[Stored dataset items]
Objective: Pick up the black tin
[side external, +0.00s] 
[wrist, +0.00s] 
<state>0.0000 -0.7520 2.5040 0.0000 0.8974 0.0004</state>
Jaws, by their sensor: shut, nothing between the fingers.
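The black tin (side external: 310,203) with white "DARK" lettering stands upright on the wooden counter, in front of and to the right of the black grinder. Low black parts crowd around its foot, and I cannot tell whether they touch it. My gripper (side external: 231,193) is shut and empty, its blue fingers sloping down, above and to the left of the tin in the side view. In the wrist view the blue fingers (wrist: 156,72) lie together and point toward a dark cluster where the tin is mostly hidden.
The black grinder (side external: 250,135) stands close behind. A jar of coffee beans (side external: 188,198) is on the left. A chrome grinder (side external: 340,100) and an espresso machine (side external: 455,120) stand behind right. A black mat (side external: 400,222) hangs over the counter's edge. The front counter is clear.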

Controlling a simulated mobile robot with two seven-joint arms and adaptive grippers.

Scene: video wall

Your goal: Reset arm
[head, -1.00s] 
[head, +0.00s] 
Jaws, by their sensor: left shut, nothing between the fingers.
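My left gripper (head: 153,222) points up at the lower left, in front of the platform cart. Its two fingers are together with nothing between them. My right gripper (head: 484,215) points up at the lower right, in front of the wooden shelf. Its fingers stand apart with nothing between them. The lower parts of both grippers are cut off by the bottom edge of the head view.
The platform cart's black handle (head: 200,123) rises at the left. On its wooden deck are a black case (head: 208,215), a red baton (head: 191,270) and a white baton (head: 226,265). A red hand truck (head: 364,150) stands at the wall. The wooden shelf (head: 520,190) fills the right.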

--

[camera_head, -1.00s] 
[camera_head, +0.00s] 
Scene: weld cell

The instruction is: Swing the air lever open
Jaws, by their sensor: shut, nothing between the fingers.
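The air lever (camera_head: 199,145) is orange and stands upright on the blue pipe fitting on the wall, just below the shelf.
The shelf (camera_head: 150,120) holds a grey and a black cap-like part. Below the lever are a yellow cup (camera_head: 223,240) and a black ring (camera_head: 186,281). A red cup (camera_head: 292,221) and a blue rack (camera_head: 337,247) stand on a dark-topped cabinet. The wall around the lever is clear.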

> What you have to do: Print exactly the lines from the line with "Objective: Pick up the black tin" to the line with "<state>0.0000 -0.7520 2.5040", both included, and nothing else.

> The reply:
Objective: Pick up the black tin
[side external, +0.00s] 
[wrist, +0.00s] 
<state>0.0000 -0.7520 2.5040 0.0000 0.8974 0.0004</state>

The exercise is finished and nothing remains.